[start DATA LISTING]
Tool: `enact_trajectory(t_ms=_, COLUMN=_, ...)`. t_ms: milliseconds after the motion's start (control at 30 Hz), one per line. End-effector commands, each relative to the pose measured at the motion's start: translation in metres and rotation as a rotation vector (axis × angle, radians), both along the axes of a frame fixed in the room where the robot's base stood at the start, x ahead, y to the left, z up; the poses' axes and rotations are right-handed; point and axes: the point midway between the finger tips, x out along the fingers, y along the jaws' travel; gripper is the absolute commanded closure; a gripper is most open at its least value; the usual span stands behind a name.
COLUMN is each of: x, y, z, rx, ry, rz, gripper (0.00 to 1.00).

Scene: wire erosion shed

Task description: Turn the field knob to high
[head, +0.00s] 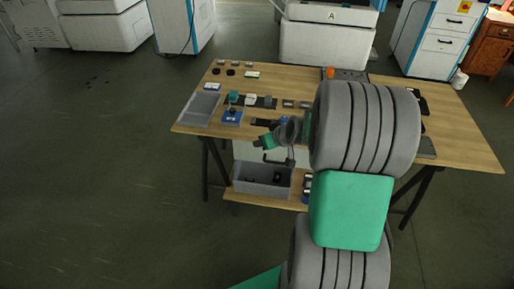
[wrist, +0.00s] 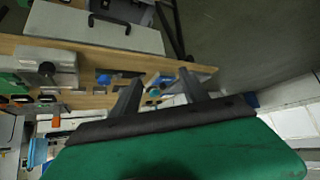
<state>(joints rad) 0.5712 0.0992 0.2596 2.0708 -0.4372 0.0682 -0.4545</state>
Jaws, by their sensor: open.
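No label reading "field" or "high" is legible, so I cannot tell for sure which part is the field knob. In the head view a blue block with a dark knob on top (head: 232,117) stands on the left part of the table, and a teal round piece (head: 234,97) sits just behind it. In the wrist view a small teal round piece (wrist: 154,91) shows between the fingers, beyond them, beside a blue part (wrist: 163,79). My gripper (wrist: 160,82) is open, with nothing between its fingers. My arm hides part of the table in the head view.
The wooden table (head: 460,135) holds a grey tray (head: 200,109) at its left edge and several small parts. An orange piece (head: 330,73) stands at the back. A grey bin (head: 262,180) sits on the lower shelf. The floor left of the table is clear.

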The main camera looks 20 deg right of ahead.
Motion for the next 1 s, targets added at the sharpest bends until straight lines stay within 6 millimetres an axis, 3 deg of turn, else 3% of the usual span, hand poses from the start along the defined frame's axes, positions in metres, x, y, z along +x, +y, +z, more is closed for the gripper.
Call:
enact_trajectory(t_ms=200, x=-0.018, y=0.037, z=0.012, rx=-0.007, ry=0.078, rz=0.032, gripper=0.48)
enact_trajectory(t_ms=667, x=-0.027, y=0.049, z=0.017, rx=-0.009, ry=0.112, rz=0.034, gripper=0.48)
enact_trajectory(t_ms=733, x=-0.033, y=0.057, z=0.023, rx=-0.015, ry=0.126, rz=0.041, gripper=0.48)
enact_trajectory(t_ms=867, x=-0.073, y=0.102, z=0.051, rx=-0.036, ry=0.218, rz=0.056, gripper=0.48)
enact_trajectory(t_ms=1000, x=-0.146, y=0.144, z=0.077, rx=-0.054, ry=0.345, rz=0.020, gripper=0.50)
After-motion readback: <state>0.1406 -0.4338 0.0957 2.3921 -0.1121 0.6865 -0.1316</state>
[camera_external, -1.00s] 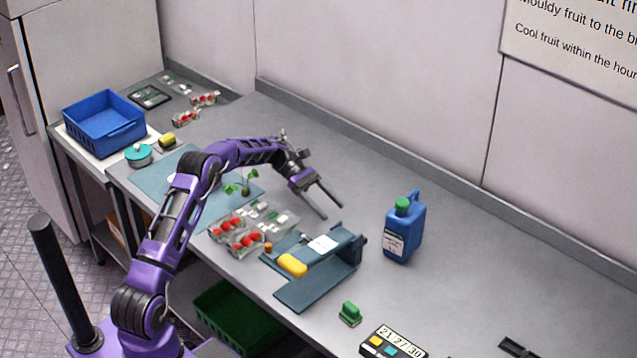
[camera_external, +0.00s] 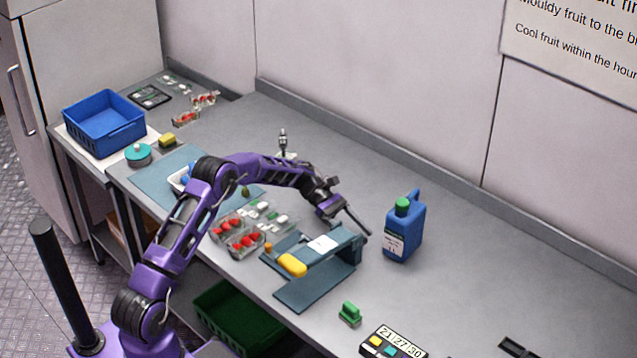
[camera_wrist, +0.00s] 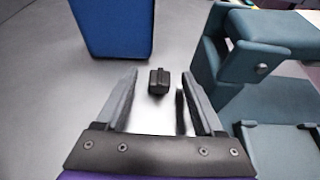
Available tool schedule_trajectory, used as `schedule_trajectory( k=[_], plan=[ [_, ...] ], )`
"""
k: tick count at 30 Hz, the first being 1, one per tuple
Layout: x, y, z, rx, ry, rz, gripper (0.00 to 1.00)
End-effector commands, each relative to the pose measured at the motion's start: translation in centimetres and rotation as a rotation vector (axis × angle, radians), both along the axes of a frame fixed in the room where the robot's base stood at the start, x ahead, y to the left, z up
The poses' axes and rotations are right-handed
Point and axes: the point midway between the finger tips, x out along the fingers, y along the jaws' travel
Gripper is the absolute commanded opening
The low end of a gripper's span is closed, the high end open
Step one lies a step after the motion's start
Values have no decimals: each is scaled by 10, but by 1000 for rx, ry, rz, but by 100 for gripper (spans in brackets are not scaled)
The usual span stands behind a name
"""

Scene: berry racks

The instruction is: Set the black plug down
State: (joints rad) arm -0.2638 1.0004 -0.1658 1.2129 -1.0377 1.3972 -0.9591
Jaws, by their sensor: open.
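The black plug (camera_wrist: 158,82) is a small dark block with a ridge on top. In the wrist view it appears on the grey bench, between and slightly beyond my fingertips, with a gap on each side. My gripper (camera_wrist: 160,76) is open and empty. In the external view my gripper (camera_external: 360,228) points down to the right, between the teal-grey wrapping stand (camera_external: 312,287) and the blue jug (camera_external: 404,232). I cannot make out the plug clearly there.
The jug's base (camera_wrist: 115,30) is close ahead on the left in the wrist view, and the stand (camera_wrist: 270,45) is close on the right. Berry punnets (camera_external: 240,238) lie left of the stand. A green-handled stamp (camera_external: 349,312) is in front. The bench behind the jug is clear.

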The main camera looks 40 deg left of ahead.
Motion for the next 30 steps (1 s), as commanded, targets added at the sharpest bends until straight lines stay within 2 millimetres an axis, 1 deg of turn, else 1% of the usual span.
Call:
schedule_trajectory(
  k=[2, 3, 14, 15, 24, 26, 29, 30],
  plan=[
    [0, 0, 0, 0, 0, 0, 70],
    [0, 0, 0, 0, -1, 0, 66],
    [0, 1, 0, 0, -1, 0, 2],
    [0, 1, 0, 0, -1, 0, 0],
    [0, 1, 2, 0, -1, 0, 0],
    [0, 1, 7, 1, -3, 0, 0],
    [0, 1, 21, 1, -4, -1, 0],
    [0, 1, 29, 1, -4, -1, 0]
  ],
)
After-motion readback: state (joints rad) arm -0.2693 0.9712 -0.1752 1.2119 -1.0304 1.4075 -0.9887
[end DATA LISTING]
▶ _EXERCISE AIM_:
Using the records given above, list every line that includes the word "Scene".

▶ _EXERCISE ANSWER_:
Scene: wire erosion shed
Scene: berry racks

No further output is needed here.